**DIRECTIVE:** From the listing, collect all lines containing the word "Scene".
********
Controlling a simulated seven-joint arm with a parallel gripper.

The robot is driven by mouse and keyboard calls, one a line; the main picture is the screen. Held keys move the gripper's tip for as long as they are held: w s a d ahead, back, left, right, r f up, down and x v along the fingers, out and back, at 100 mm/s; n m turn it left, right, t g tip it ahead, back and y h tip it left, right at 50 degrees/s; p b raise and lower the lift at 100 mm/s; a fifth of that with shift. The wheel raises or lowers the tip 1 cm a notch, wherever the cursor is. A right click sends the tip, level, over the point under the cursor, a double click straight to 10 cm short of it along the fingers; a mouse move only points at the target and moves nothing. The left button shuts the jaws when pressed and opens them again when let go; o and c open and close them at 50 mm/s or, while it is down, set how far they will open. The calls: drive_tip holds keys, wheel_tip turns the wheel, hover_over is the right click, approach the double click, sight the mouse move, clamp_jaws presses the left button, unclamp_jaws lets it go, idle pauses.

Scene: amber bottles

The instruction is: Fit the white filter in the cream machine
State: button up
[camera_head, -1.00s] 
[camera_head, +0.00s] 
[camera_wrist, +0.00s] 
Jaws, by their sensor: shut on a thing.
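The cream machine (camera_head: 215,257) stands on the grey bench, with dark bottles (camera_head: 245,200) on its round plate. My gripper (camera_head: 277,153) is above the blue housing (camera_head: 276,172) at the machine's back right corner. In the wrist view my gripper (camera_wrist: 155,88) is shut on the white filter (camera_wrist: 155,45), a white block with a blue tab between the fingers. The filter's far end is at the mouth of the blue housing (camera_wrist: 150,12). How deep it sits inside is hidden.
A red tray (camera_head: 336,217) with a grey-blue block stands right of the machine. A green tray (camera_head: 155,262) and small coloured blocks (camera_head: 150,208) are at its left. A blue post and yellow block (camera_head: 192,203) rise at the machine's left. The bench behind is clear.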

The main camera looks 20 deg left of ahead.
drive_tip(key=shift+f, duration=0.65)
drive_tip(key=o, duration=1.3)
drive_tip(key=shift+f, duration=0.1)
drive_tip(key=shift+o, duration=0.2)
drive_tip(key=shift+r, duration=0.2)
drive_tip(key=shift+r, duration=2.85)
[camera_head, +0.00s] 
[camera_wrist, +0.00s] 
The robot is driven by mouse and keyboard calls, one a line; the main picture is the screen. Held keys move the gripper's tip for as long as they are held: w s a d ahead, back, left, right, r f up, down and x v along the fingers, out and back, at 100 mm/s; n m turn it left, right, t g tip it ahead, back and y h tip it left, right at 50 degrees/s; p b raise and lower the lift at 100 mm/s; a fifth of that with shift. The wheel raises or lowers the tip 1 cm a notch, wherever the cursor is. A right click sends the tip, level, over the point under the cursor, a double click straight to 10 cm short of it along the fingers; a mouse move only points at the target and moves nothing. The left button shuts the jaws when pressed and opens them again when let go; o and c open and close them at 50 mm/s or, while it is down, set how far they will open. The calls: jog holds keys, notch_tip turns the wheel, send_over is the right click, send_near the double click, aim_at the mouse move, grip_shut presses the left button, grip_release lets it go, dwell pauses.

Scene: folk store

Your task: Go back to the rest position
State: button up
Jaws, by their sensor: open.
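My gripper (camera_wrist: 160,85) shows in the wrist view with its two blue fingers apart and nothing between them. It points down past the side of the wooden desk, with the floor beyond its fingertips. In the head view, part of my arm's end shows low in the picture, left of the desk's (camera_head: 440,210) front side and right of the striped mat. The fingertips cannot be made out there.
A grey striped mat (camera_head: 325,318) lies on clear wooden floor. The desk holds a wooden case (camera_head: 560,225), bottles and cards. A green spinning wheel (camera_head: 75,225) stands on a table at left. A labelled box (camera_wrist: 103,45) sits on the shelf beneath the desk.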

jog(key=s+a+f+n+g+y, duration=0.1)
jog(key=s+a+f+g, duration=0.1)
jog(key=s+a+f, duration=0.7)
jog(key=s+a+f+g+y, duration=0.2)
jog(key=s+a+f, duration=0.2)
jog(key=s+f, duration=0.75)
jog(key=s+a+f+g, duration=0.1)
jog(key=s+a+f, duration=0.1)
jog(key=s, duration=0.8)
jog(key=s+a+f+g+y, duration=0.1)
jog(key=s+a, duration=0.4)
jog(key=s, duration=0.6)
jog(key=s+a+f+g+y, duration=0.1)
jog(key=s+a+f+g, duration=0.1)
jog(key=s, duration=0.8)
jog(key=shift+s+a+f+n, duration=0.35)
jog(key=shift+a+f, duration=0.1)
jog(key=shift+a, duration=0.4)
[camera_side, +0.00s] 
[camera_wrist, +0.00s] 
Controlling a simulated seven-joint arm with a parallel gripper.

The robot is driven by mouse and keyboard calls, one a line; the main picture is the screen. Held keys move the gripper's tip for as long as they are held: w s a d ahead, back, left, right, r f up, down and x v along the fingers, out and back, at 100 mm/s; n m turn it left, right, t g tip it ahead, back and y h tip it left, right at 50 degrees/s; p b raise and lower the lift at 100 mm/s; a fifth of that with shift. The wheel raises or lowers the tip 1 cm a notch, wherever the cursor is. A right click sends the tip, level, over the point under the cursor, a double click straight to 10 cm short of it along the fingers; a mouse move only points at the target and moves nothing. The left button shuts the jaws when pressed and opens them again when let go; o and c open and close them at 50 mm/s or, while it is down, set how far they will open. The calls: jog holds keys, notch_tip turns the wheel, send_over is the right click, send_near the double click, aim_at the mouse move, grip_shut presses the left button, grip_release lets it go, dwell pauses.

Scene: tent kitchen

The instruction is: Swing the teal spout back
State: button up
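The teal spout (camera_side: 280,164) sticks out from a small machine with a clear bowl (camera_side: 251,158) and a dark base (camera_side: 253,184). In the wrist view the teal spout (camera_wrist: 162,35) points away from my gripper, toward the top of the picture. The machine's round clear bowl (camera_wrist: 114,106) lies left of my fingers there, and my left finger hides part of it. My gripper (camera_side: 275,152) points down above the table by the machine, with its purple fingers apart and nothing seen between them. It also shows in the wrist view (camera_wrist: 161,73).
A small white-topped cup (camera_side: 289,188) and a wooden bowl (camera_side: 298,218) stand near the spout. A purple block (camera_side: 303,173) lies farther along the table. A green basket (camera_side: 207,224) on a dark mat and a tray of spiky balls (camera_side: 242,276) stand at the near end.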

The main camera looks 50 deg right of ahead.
********
**RESULT OF THE EXERCISE:**
Scene: amber bottles
Scene: folk store
Scene: tent kitchen

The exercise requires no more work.